Input Space Partitioning
1. Answer questions (a) and (b) for the method findNode() below:
public Record findNode(Tree tree, String name)
/*
Effects: if tree or name are null, throw NullPointerException
else if node with specified name is in the tree, return Record for that node
else return null
*/
For example:
Tree tree1 has 3 nodes:
Parent node: name=Helen (record1)
Two children nodes: name=John (record2) and name=Helen (record3)
Call: findNode(tree1, "Helen") would return either record1 or record3
Call: findNode(tree1, null) would throw NullPointerException
Call: findNode(tree1, "Mike") would return null
Base your answer on the following characteristic partitioning:
Characteristic: Type of node with specified name in tree
Block 1: node is a parent node
Block 2: node is a child node
a. Does "Type of node with specified name in tree" fail disjointness property? Explain your answer. If it fails, give an example to illustrate this.
b. Does "Type of node with specified name in tree" fail completeness property? Explain your answer.

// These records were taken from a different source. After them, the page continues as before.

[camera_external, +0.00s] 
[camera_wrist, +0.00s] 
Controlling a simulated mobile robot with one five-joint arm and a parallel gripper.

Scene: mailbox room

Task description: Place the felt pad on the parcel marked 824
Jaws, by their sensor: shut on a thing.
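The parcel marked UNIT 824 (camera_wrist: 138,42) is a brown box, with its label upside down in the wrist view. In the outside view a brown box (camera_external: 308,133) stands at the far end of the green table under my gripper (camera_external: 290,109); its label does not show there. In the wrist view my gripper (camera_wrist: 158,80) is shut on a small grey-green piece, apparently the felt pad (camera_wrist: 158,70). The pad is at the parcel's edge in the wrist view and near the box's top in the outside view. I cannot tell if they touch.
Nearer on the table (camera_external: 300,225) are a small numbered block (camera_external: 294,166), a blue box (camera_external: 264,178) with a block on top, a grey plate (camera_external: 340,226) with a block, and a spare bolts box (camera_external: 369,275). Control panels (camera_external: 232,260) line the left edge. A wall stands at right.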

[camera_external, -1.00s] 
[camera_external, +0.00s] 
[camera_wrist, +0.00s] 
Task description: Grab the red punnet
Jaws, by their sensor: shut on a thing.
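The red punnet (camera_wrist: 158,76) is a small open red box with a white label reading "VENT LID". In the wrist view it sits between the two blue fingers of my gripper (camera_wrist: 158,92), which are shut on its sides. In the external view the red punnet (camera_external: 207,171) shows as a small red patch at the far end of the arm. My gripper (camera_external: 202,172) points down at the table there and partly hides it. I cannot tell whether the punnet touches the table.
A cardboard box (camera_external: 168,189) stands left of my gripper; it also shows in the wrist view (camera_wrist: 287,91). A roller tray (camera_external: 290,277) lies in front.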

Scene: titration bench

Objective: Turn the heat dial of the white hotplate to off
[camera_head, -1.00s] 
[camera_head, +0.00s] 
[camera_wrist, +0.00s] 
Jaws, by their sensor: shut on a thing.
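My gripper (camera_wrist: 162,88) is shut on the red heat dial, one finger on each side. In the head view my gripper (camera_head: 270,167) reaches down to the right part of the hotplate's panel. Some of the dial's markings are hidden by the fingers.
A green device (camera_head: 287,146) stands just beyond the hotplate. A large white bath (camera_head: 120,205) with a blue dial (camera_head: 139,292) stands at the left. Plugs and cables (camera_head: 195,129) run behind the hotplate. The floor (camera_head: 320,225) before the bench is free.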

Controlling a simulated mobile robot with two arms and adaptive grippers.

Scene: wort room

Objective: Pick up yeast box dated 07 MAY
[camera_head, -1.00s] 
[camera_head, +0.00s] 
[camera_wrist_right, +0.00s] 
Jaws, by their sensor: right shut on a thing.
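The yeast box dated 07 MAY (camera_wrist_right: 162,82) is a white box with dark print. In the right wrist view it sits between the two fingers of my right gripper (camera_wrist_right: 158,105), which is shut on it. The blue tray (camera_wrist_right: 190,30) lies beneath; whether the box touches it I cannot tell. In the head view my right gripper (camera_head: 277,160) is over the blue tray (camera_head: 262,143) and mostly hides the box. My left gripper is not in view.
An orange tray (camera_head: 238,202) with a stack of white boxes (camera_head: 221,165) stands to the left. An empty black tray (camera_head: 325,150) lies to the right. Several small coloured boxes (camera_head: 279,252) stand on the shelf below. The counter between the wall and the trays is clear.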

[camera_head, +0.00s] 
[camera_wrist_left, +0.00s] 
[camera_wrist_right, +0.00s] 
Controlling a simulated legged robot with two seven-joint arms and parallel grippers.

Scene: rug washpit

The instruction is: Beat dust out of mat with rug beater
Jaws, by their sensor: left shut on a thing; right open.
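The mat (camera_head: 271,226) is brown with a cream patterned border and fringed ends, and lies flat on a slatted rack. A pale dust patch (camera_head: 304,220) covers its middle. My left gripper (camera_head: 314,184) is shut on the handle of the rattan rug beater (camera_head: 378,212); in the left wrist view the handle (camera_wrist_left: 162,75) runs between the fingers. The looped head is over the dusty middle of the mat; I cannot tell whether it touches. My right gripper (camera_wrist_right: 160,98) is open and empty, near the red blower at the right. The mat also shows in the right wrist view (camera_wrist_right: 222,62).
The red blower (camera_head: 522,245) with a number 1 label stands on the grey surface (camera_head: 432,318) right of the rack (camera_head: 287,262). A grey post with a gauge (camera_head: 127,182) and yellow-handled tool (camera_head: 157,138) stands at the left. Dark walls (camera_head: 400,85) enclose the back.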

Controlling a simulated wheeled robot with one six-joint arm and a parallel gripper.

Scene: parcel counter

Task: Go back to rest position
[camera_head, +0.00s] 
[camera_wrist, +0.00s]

If it fails, give an example to illustrate this.
2. Answer questions (a)-(c) for the method union() below:
public Set union(Set s1, Set s2)
/*
Effects: if s1 or s2 are null, throw NullPointerException
else return the non-null Set that is the result of union of both sets
*/
For example:
s1 = {1,2,3}
s2 = {1,4,5}
Call: union(s1,s2) returns set {1,2,3,4,5}
a. Identify at least three characteristics that suggest partitions
b. Identify the blocks in the partition for each characteristic
c. Define values for the blocks